Diese Asymmetrie zwischen Machthabern und Machtlosen arbeitet Simone Frieling gleich eingangs heraus. Es ist Donnerstag, der 18. Februar 1943, und keine drei Wochen her, dass die 6. Armee der Wehrmacht in Stalingrad kapituliert hat. In München sitzt Sophie Scholl im Wittelsbacher Palais mutterseelenallein dem Kriminalobersekretär Robert Mohr gegenüber, dem Leiter der Gestapo-Sonderkommission, der die Herkunft der Flugblätter aufklären soll. Sie muss sich für das Verteilen eines Flugblatts rechtfertigen, des berühmten 6. der Weißen Rose, das angesichts des Desasters von Stalingrad zum Regime Change aufruft, wie es heute kurz und bündig hieße. In den Folgetagen wird Sophie Scholl deswegen ihr Leben verlieren. In Berlin steht zur gleichen Abendstunde Joseph Goebbels im Sportpalast Tausenden handverlesener Anhänger gegenüber. Er wird sie zu Komplizen der Begeisterung für den totalen Krieg machen, mit dem die noch von der Biskaya bis zur Wolga regierenden Politiker das Heft in der Hand behalten wollen. Im Folgejahr 1944 wird die deutsche Rüstungsproduktion ihren Höchsttand erreichen und ebenso die Vernichtung der innenpolitischen Gegner mittels Fallbeil und Strang.

Während Sophie Scholl verhört wird, entsteht am 20. Februar 1943 eine erkennungsdienstliche Aufnahme der Geheimen Staatspolizei, hier als Scherenschnitt von © Simone Frieling.

Goebbels’ folgenreiche Inszenierung wird mehr Bürger das Leben kosten als im gesamten bisherigen Krieg ihr Leben ließen.
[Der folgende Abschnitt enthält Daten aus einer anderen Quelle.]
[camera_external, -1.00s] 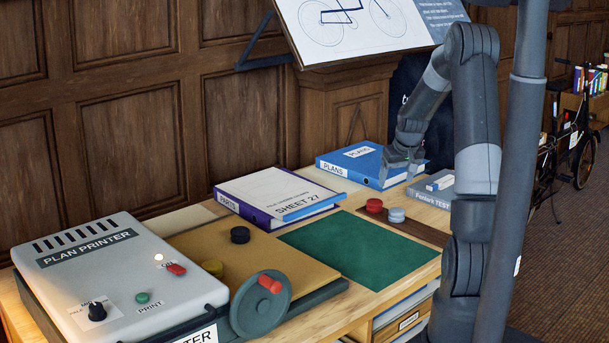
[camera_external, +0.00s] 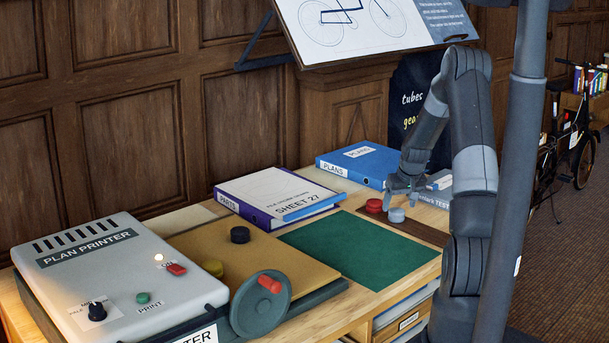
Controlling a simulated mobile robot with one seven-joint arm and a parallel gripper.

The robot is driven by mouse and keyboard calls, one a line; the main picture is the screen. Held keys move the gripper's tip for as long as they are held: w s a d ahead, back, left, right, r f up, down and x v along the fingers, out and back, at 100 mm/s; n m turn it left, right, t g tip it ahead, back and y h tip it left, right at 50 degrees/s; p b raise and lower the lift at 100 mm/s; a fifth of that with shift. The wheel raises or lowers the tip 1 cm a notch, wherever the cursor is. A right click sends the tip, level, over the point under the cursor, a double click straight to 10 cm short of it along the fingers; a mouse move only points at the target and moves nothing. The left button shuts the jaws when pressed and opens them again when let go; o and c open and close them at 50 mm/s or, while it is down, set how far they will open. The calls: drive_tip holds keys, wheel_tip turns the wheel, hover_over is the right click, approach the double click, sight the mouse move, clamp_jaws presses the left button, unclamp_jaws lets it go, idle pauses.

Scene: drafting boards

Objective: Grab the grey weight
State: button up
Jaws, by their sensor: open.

Sophie Scholls Flugblattverteilung wird folgenlos bleiben und sie selbst das Leben kosten. Diese Tragik wird umso deutlicher, je mehr Simone Frieling die Persönlichkeit ihrer Heldin heranreifen lässt und zeigt, wie erfolgreich die wirksamste nichtletale Waffe von Politikern, die Ideologie, in der Lage ist, jede einzelne angepeilte Privatperson zu entwaffnen, indem sie sie als erstes ihrer Identität beraubt und die Leerstelle anschließend mit einer kollektiven Identität füllt. Auch der Teenager Sophie Scholl will, 1933 gerade 12-jährig, Teil der arischen Volksgemeinschaft werden, sehr zum Entsetzen der Eltern, die vom samstäglichen Bad angefangen bis hin zu einer umfassenden Bildung alles getan hatten, selbständig denkende souveräne Sprösslinge heranzuziehen. Und jetzt das: Alle Kinder, eins nach dem anderen, wollen zur Hitlerjugend! Sophie zieht es zum BDM, dem Bund Deutscher Mädel, dem weiblichen Zweig der Hitlerjugend. „Im Januar 1934 tritt sie den Ulmer Jungmädeln bei und übernimmt bald Führungsaufgaben.“ Das berichtet die Bundeszentrale für politische Bildung in ihrem umfangreichen Dossier Sophie Scholl und die „Weiße Rose“.

Sophie Scholls Lieblingsbruder Hans. Er, der Ältere, macht 1940 erste Kriegserfahrungen. Hier eine Abbildung von Hans Scholl als Scherenschnitt von © Simone Frieling.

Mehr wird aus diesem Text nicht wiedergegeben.